Sen. Lisa Murkowski, R-Alaska, said it well when, at the conclusion of a panel discussion on Cook Inlet fishery issues, she applauded the panelists’ willingness to talk about the issues in a public forum — something she said that, in her experience, does not always happen in other parts of the state.
“Typically, they would choose to just bury it and not talk about it publicly and the fighting continues and it becomes more difficult,” Murkowski said. “So you’ve taken the first step today in a very public forum.”
We’d like to echo those sentiments, and encourage the public dialogue on Cook Inlet fisheries to continue.
The so-called Cook Inlet fish wars have been waged for decades. When the salmon returns are strong, the conflicts tends to simmer down to minor skirmishes here and there as stakeholders are too busy fishing to argue. But when salmon abundance is low or declining, as it has been for king salmon over the past few seasons, the battles rage on as all sides fight to protect their livelihoods.

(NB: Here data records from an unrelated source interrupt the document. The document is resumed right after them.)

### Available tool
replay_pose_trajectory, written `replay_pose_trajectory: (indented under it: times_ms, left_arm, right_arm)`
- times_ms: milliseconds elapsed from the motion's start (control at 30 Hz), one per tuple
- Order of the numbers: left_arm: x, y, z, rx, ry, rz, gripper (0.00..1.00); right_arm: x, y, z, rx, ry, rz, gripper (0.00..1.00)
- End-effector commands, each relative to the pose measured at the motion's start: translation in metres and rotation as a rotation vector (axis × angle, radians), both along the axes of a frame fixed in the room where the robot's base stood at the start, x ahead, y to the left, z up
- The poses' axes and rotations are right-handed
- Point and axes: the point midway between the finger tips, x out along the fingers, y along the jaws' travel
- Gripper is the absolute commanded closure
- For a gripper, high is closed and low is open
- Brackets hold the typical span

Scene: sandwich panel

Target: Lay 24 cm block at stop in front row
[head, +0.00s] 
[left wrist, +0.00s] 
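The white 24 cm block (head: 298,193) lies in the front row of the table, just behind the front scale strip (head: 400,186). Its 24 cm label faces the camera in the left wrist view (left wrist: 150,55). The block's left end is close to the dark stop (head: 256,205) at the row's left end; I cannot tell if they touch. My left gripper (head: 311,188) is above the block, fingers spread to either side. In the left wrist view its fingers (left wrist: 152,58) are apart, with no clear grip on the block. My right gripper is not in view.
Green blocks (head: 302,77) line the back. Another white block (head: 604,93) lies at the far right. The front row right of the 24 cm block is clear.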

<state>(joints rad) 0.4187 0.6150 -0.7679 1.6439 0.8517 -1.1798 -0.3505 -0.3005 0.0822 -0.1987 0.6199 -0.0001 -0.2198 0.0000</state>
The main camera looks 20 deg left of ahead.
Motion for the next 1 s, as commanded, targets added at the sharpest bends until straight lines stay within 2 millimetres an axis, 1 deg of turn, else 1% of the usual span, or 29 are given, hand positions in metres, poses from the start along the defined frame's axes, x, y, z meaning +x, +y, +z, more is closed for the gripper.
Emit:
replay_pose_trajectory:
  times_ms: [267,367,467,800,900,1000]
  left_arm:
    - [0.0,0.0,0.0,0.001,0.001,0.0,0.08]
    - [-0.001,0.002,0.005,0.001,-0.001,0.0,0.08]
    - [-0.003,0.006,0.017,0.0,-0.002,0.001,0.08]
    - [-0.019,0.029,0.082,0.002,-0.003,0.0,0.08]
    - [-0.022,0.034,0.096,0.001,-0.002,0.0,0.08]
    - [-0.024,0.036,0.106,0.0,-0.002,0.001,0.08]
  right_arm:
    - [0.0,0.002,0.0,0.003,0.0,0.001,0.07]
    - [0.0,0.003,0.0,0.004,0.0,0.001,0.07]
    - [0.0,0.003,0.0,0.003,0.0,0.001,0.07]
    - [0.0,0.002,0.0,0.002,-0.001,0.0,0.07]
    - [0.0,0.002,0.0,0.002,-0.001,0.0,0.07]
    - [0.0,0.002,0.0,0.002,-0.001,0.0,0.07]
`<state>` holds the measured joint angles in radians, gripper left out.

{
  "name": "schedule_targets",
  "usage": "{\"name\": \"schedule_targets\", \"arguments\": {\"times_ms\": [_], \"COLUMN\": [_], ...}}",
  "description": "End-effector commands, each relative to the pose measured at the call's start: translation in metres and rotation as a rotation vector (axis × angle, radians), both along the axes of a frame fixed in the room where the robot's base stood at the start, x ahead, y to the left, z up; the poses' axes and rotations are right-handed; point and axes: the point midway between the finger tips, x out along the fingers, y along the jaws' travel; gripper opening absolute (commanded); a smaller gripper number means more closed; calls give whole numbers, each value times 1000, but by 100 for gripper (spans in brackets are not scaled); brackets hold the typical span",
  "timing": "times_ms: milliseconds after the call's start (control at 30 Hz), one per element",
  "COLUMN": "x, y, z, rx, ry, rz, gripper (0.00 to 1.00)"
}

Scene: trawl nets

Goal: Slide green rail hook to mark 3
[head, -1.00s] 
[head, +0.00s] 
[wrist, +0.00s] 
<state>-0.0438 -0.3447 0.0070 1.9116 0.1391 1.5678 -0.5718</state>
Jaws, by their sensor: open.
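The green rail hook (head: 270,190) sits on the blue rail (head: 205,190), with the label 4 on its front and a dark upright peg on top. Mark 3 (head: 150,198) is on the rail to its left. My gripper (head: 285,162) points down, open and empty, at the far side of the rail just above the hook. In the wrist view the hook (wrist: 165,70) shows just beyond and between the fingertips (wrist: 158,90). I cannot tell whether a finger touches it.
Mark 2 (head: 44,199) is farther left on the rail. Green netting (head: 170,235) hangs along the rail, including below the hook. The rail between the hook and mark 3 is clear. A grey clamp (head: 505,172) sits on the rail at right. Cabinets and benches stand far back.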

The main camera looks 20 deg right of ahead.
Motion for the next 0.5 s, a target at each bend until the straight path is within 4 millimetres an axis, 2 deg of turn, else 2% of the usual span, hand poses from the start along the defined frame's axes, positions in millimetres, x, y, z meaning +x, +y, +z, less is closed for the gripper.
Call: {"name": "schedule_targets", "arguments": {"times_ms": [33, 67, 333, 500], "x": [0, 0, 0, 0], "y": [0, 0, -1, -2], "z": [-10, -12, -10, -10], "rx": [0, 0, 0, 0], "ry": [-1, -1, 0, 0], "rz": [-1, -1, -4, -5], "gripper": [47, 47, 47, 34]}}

In that climate, when anything you say can and will be used against you in the court of public opinion, it takes a great deal of courage to sit on a panel and engage in a public discussion on the topic. What’s more, Wednesday’s panelists spoke openly and respectfully on topics that could have easily devolved into shouting matches. Many attendees left the event feeling they had learned something new, or gleaned some insight from hearing a different perspective. That in and of itself is a tremendous accomplishment.
No single panel discussion is going to solve every issue with fishery management. Even a two-week fish board meeting isn’t going to address every problem. Any proposed solutions that may be forthcoming are going to spark spirited debate. After decades of conflict, the sides are dug in too deep for the conversation to be an easy one. Was Wednesday’s discussion the beginning of a cease-fire in the fish wars? It’s too soon to draw any conclusions, and we expect that the decorum displayed by the panelists may be tested when the fish board convenes this week.
But fishing, be it sport, commercial, personal-use of subsistence, affects our entire community. Talking with each other — not at each other — about the impacts of management policies is the only way to move our community forward.